Another 20 miles south brings you to one of the tallest (if not THE tallest) wooden churches in the world. The church of Surdesti, also a UNESCO site, stretches 235 feet from ground to steeple top, and every bit of the construction is oak. Not even a metal nail. It was completed in 1721 (or later: there are differences of opinion) and is still in use today by local Orthodox and Catholic communities. The impact is one of austere solidity. The higher the church, the more easily prayers could reach heaven, the faithful believed. There was also a tactical advantage to having an imposing structure in the center of town during the bellicose 18th century.
A more imposing structure, underground this time, awaits you 130 miles south of Sighetu. By now you are back in Transylvania, but there is nothing vampirish about the Turda Salina caves. The Turda Salt Mine is one of the most visited attractions in Romania. Some are drawn by the role of the mines in industrial history, some by the wow factor, and some by the pool, spa, and recreation facilities that have grown up around it. Try to avoid visiting during the weekend in the summer; you may not find a place to park.
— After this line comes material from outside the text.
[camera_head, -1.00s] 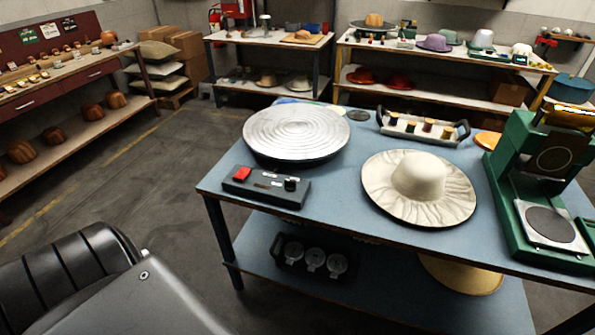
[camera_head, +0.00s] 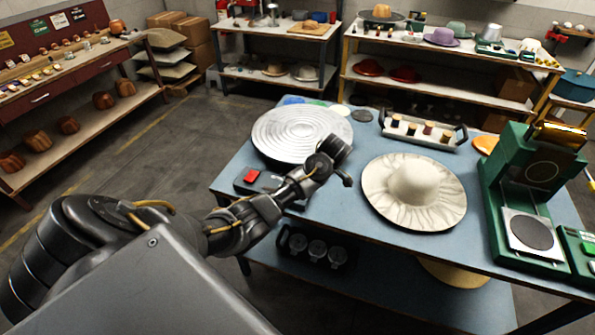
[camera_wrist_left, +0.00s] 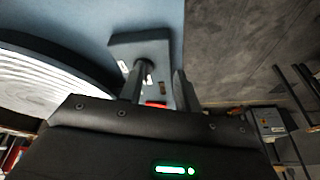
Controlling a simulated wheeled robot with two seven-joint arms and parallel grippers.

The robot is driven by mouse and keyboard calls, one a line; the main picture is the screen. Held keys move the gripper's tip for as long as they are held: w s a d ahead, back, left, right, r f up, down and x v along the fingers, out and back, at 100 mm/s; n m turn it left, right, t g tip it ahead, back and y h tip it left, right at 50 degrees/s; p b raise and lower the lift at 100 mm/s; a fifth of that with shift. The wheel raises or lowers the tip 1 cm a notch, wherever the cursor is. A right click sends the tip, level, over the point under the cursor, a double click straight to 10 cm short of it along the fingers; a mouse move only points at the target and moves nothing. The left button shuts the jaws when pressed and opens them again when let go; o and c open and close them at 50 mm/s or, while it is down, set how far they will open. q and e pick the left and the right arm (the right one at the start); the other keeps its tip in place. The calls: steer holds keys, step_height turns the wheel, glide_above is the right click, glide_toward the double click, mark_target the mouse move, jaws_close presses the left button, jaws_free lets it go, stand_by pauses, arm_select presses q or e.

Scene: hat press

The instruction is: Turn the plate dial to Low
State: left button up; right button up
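A dark control box (camera_head: 243,187) with a red switch (camera_head: 252,175) lies at the front left of the blue table, before the round ridged metal plate (camera_head: 290,132). My left forearm covers its right part, so the dial is hidden in the head view. My left gripper (camera_head: 334,152) is above the table, just right of the box. In the left wrist view its two fingers (camera_wrist_left: 162,88) are apart over the box (camera_wrist_left: 140,47), with the red switch (camera_wrist_left: 155,104) showing between them. A dark round shape by one finger may be the dial; its setting cannot be read. My right gripper is out of view.
A cream hat (camera_head: 413,188) lies right of my left gripper. A tray of spools (camera_head: 420,130) stands behind it, and a green press (camera_head: 515,190) stands at the right. Some bare blue tabletop (camera_head: 340,205) shows between box and hat.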

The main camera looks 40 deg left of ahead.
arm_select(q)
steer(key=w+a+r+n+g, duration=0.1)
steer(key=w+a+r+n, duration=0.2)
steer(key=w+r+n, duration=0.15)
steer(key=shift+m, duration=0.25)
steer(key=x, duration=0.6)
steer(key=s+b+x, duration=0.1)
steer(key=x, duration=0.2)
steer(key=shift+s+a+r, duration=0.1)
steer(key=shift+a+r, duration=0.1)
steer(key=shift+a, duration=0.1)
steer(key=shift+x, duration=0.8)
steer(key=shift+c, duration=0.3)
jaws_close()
Salt mining activity has been recorded here since the 11th century, but the heyday was in the 19th century. During the Industrial Revolution an entire complex was constructed underground, including an artificial lake for recreation and a Ferris wheel to amuse workers’ children. The longest tunnel stretches more than 3,000 feet, and is dotted with photos and diagrams explaining (in English and Romanian) the process of salt extraction and the equipment used. Since you are walking through well-trod tunnels and descending slippery steps, this is not an excursion for the physically disabled.
A tour of the Maramureș, on the other hand, is possible for anyone with curiosity, a car, and – if you are lucky — a good guide.